The publication, The Assets of Gambia’s former dictator go for a song, caused a public uproar in the country and beyond, calling into question an entire process of an investigation exercise that costed the Gambian taxpayers tens of millions. Street protests followed, leading to arrests and detention of activists demanding accountability and transparency over the said assets’ disposal. One man who faced the backlash was the same Ba Tambadou.
Today, in Banjul, he has published an open letter to the author of the publication, demanding a public apology for what he called, a damage to his “unblemished character and professional reputation built over a 25-year legal career.”
Ba Tambadou was the coalition government’s minister of justice and attorney general for three years – te same government that later acknowledged problems in how the forfeited Jammeh-era assets were sold. It also published related disposal documents, detailing how vehicles, tractors, furniture, scrap materials, livestock (cattle), properties, shares and other items seized or identified by the Janneh Commission of inquiry.
President Adama Barrow publicly pledged full accountability and said Cabinet and oversight bodies would act on findings after a May 2025 address to the nation following the mass protests. In March 2026, a Special Select Committee of the National Assembly produced a comprehensive report into the sale and disposal of assets identified by the Janneh Commission; that report documents procedural gaps and recommendations.
In a letter circulated early this morning, former Justice Minister said by publishing an article about alleged corruption surrounding the sale of the Jammeh assets and making him a central figure in that article – to the exclusion of all other relevant facts such as the role of the Ministerial Taskforce and Cabinet – journalist Darboe had “intended, unjustifiably and maliciously, to create the public perception that I was engaged in acts of dishonesty.”
He wrote to Mustapha: “Your actions have had serious repercussions for me including instigating and whipping up local public sentiment, hostility, vile, virulent, abusive and offensive comments against me and my family,” Mr Tambadou wrote in his six-page, 2,800-word open letter.
“I instantly became the subject of public ridicule and the victim of online harassment and abuse on social media,” he added, noting that the local backlash to the Republic article, stemming from the perception that Mustapha Darboe “successfully created”, was so profoundly strong that it gave rise to public protests.

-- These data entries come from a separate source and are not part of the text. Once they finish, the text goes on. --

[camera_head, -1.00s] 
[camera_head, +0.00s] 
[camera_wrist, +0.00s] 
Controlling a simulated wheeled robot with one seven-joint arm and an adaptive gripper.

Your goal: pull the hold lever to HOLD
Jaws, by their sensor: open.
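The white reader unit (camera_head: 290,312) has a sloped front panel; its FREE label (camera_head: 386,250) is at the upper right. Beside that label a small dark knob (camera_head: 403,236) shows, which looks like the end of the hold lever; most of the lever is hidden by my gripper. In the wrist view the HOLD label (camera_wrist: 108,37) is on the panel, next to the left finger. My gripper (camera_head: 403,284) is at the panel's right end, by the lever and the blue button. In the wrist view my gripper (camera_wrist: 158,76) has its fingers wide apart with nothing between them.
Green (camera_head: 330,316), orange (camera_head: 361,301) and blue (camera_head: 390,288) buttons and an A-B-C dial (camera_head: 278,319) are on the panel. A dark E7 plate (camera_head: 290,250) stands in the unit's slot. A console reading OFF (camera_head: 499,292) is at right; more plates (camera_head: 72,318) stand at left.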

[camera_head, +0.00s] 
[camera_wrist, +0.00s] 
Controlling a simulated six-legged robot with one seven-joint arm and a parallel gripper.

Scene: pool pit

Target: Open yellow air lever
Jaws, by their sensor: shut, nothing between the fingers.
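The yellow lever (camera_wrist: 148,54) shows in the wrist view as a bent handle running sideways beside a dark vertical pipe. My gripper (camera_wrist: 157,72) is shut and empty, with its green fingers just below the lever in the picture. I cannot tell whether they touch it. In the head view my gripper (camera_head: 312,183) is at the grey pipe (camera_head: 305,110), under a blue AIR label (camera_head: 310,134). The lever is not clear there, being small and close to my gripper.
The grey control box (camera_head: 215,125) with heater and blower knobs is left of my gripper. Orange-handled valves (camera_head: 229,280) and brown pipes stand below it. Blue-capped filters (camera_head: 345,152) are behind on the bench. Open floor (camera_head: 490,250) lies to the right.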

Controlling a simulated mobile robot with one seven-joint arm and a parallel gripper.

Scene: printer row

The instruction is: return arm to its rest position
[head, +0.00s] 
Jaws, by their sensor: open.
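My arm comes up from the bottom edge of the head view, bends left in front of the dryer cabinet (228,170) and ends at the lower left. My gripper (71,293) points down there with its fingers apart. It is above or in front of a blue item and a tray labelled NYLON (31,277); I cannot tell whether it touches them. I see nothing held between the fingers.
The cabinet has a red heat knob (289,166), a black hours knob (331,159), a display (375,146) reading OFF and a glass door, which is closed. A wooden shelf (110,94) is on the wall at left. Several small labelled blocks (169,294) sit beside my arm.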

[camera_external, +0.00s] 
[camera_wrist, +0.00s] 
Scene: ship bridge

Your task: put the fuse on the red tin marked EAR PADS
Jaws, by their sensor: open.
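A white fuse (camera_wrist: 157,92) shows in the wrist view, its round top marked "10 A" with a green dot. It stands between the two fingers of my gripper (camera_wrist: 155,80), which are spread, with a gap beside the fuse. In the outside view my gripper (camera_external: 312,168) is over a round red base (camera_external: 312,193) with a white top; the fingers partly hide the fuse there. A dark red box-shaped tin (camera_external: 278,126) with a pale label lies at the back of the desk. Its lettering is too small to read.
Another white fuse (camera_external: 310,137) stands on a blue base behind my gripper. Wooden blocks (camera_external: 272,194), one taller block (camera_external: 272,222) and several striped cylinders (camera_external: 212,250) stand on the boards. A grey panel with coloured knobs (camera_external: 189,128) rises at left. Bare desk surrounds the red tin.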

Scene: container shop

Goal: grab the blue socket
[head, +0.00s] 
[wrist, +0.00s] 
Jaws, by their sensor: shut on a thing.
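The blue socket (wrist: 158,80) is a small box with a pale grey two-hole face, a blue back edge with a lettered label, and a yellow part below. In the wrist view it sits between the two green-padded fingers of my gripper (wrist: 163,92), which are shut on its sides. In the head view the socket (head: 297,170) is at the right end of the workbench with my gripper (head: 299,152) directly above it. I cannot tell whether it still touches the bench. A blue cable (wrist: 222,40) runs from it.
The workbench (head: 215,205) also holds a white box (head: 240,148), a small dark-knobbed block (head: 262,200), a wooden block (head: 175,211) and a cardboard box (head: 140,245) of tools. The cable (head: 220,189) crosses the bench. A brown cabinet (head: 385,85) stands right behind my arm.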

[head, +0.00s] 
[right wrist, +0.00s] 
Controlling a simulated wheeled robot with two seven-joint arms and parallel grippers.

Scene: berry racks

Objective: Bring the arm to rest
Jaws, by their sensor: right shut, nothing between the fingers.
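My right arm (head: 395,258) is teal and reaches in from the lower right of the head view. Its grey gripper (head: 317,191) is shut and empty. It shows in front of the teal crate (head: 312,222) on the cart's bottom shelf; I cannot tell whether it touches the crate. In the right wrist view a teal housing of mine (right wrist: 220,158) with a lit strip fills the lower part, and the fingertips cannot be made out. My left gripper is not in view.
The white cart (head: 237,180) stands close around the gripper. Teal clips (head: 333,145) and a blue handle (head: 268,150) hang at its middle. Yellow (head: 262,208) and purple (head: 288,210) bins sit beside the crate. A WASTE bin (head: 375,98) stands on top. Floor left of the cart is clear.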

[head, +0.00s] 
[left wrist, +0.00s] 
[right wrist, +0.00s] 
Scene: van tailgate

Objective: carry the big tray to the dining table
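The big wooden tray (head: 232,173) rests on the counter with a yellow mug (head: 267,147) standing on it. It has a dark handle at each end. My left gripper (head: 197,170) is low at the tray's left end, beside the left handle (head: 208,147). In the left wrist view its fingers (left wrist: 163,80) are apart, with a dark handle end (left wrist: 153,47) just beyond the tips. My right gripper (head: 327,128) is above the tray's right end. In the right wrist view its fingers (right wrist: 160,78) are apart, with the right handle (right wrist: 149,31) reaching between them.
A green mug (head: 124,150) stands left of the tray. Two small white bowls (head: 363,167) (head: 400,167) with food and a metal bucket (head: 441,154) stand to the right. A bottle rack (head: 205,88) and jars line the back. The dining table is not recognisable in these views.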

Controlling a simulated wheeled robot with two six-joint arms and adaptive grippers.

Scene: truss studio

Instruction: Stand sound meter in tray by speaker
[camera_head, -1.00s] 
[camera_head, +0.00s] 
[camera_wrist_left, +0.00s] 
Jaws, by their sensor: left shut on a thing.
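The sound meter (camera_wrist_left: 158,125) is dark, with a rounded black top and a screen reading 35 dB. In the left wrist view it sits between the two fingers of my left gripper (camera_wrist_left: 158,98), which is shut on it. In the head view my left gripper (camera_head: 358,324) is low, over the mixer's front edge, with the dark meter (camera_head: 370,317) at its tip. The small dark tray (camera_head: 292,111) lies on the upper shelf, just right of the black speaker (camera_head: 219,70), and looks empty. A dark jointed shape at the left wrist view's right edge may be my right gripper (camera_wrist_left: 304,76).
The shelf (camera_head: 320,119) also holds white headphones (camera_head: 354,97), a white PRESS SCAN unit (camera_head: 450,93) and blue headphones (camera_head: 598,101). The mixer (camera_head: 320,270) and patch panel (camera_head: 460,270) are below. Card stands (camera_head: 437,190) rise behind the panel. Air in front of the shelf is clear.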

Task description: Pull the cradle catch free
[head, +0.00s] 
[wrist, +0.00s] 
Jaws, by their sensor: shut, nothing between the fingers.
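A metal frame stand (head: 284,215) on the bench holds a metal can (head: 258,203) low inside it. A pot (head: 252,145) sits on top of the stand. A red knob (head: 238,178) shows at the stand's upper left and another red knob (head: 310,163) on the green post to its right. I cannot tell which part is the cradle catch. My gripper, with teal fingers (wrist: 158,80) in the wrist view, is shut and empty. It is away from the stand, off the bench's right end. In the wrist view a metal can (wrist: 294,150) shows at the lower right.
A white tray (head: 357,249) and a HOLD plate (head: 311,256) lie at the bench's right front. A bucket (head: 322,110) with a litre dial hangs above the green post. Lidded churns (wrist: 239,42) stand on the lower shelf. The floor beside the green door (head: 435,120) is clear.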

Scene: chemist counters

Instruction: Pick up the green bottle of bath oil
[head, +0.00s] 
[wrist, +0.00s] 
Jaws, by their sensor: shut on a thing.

“Your actions also sought to demean my international standing in my field of work and put my character, professional reputation, and integrity in serious jeopardy. It gave rise to petitions against my candidature for ICJ judge and even led to a withdrawal by one local entity of an earlier endorsement of my ICJ candidature,” he lamented
According to Mr Tambadou, journalist Darboe’s objective was to portray him as “a dishonest person” and cause him reputational harm. He added: “You succeeded in both.”
However, Tambadou maintained that the decision taken on Jammeh’s assets was a Cabinet‑approved government policy, not a personal initiative. That the Court-appointed receiver’s mandate was not terminated. It expired. He said the appointment of Alpa Barry as receiver was “approved collectively” by the Ministerial Taskforce established by the President.
He said despite these and several other facts, the author had portrayed him alone as the decision maker in the process, acting dishonestly at the expense of the Gambian public when that was not the case. Hence a public apology is the least of what deserves from the journalist, notwithstanding his strong belief in press freedom, democracy and good governance principles.
Mustapha Darboe was not available for comments at the time of publishing this piece.